Homegrown Luxe

Ten years ago, the most gracious hosts in China provided dinner-party guests with imported vintage reds, a rare treat as the country began to open up to Western-style extravagance. Today, they still serve $5,000 bottles of Château Lafite the way they did back then, often mixed with tomato juice or Sprite (wine isn't yet about enjoyment, but about showing wealth). Increasingly, though, tables are filled with something more palatable to local tastes: premium baijiu, a fiery, traditional Chinese grain-based alcoholic beverage (from brands like Wuliangye, Swellfun or Wen Jun), which outsells all other spirits.

It's a much anticipated shift. For years now, rich Chinese, who today represent 12 percent of the global luxury market, have been snapping up Western brands like Chanel, Armani, Cartier, Rolls-Royce and Louis Vuitton. Goldman Sachs predicts that by 2015, China will be the world's largest luxury market, accounting for 29 percent of sales, some $11.5 billion. It's no wonder that Western brands can't build stores in the country fast enough.

But now, as the Chinese begin to feel more comfortable with their place in the world, they are also willing to pay top renminbi for a small but growing tribe of homegrown brands, including not only premium baijiu labels, but also high-end fashion brands like Ports 1961 and Passerby, or cosmetics like Yue Sai, acquired by L'Oreal in 2004. "There are two elements that are important in luxury: exclusivity and making people dream. History and culture become important at some point," says Denis Morisset, a former CEO for Armani and Ralph Lauren, who now heads the luxury-brand management program at ESSEC, a French business school. "China has both."

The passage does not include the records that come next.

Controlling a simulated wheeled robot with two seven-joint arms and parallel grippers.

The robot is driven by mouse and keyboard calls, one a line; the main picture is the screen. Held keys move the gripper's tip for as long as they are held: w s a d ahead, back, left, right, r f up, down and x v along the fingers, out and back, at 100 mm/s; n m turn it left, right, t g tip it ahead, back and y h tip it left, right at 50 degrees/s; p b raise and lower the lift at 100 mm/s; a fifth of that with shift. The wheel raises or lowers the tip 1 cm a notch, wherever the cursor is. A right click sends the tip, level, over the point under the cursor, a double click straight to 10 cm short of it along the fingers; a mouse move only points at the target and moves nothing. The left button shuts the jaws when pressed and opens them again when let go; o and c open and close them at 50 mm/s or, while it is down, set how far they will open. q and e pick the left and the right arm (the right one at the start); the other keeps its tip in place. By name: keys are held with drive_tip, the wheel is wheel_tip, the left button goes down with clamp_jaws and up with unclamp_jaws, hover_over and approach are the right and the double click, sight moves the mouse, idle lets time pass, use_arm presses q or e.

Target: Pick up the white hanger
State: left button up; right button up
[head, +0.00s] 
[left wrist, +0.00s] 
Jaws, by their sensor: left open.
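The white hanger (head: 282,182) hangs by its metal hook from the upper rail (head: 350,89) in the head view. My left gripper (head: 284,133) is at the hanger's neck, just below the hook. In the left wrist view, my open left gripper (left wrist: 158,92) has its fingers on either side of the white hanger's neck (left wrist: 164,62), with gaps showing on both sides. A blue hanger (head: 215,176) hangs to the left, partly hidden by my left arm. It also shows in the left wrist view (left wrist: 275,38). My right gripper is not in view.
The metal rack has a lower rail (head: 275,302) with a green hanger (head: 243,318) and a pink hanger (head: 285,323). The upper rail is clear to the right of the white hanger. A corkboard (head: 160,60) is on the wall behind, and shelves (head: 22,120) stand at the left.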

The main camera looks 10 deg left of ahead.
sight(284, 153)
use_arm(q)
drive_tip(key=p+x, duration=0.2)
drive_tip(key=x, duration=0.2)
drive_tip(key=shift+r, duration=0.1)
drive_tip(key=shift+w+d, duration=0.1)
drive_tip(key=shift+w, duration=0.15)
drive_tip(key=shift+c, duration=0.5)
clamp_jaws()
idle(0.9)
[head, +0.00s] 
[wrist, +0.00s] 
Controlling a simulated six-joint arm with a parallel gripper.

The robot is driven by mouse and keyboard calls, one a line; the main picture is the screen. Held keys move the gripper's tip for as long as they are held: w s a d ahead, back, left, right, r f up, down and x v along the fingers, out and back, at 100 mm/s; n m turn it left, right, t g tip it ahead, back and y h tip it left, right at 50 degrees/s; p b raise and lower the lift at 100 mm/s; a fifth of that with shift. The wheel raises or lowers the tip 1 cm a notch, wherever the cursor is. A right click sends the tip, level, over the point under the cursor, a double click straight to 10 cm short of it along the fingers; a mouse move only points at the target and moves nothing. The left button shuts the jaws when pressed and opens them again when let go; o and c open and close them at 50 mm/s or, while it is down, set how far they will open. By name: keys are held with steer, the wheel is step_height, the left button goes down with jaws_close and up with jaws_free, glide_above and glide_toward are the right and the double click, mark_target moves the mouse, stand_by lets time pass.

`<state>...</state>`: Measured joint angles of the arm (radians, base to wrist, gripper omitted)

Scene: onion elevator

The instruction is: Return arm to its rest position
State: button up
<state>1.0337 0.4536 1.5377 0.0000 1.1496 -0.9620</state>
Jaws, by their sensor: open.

Increasingly, it also has top-quality production, crucial to building a luxury industry. While Chinese manufacturing standards have come under fire recently after a raft of safety scandals, many overseas luxury-goods brands are boosting production in the Middle Kingdom—Armani, Paul Smith, and Coach to name a few. Production standards, particularly in the south, are increasing, and the skills gained will support the homegrown luxury business. Lorraine Justice, head of Hong Kong Polytechnic University's design school, says that leather craftsmanship is now equal with Europe and that the government has supported the flourishing of more than 200 design schools, a boost to what Beijing considers "cultural industries."

The mainland is also mastering the art of marketing, which is essential to selling luxury. Leveraging celebrity helps—Yue-Sai Kan, the founder of Yue Sai cosmetics, is one of the most famous women in China. Born in Guilin, she left in the 1950s for Hong Kong and then the United States, but returned in the 1990s as a tremendously successful author, TV presenter, and lifestyle guru. Her blog gets approximately 150,000 hits a day, and her personal Web site features pictures of her art-filled Shanghai apartment and her New York townhouse. Later this year, she plans to open her own 5,000-square-foot lifestyle store in Shanghai inspired by how she lives.

It was pure spin that made baijiu a luxury product. The drink, a favorite of farm workers and manual laborers, is mass—if not down—market, accounting for 99 percent of China's wine and spirits market. The trick was in proper packaging—a number of companies evoked China's rich imperial past on fancy boxes containing bottles with crystal decanters—and pricing ($3,600 for fine, aged baijiu). "Price-points communicate everything here. Most people still use price to assess quality," says Lilian Yap, a director in Shanghai for Nielsen, the consumer-research company. Last year at a public auction in the southern boomtown of Shenzhen, a connoisseur bought a bottle, no more than half a liter of Wuliangye 90-year-old baijiu, for a record $117,000, the equivalent of the lucky-sounding 880,000 renminbi.

Now those prices are attracting foreign money. In January, Diageo, the maker of Johnnie Walker and Smirnoff, acquired 43 percent of Sichuan Chengdu Quanxing, parent company of Sichuan Swellfun, China's oldest baijiu distiller. In May, the French conglomerate LVMH bought 55 percent of Wen Jun from Jiannanchun, the No. 3 producer. These Western buyers are no doubt counting on the fact that the rest of the world may someday mimic China, and raise a glass of baijiu with guests.